Lessons for the 2019 Buccaneers: Draft-day deals involving the swap of multiple veteran players as well as some picks are uncommon, so it's not likely this one will be duplicated. That said, the structure of that deal was a good one for the Browns as it provided both proven commodities and an opportunity to add more talent to the roster. That latter effort failed but Cleveland at least got two starters out of the deal. Such a trade would be useful for the Buccaneers given that they are looking to spike their depth at several positions under a new coaching staff led by Bruce Arians.
It's also hard to imagine another draft in which a move as big as sliding from #5 to #17 means as little. The 2009 draft produced almost no stars and the Browns likely couldn't have ended up with a better player than Mack if they had stayed at number five. It will be four or five years before we can determine how good the 2019 draft ends up being, but at the very least it is considered to be loaded with high-end pass-rushing talent. Moving from the fifth pick down to #17 would likely take the Buccaneers out of the running to nab one of those edge rushers.
That's not to say a move of this magnitude is necessarily a bad idea. Assuming there are no veteran players involved, as in the 2009 trade, the Buccaneers would likely receive significantly more draft capital. A more analogous deal occurred in the 2003 draft, when the Arizona Cardinals and the New Orleans Saints swapped the sixth and 17th picks. Arizona also got the 18th overall pick while agreeing to an unfavorable swap of second-rounders (from #37 down to #54) and giving back a fourth-rounder.

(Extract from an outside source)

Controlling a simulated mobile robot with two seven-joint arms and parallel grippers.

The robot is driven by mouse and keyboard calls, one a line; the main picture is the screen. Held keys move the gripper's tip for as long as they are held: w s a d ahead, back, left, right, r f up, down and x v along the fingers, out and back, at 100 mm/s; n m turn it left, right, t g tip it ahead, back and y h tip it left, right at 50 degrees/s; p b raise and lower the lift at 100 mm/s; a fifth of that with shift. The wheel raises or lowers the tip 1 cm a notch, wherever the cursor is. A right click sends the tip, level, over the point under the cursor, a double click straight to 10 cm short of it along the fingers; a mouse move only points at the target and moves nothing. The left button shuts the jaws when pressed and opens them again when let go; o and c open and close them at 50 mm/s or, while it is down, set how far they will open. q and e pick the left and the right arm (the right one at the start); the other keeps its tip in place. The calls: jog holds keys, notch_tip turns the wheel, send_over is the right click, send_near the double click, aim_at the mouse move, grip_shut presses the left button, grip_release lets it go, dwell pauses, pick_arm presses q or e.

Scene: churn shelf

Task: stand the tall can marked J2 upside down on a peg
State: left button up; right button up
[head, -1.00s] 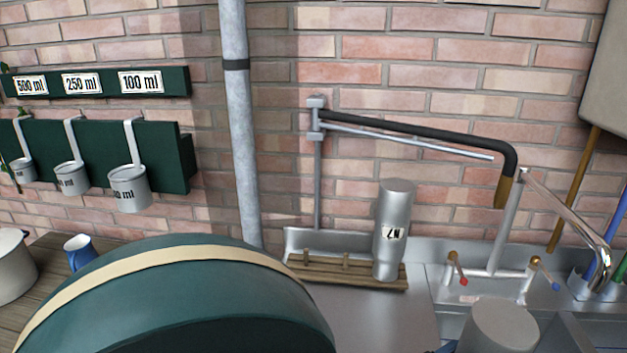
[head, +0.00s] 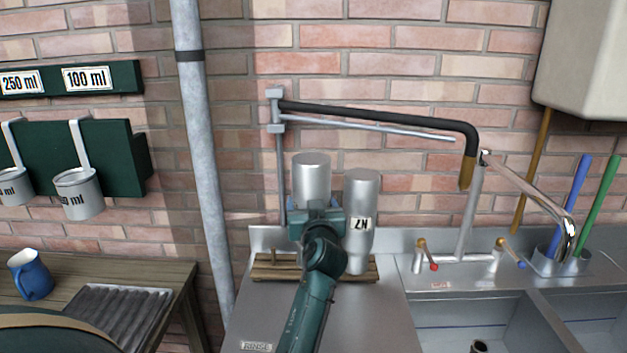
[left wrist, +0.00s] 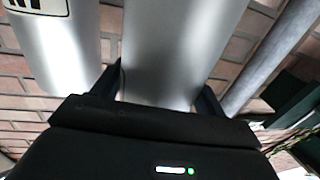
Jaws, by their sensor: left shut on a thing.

The Buccaneers might see the value of doubling their first-round picks if they believe this draft is particularly deep. Three teams currently have multiple first-rounders: the Giants (#6 and #17), the Raiders (#4, #24 and #27) and the Green Bay Packers (#12 and #30). New York isn't likely to give up their other first-round pick to move up one spot, but the Raiders or the Packers might be interested in combining their extra picks to move upward. If not, the Buccaneers could make a similar deal with any other team, accepting a 2020 first-round pick instead.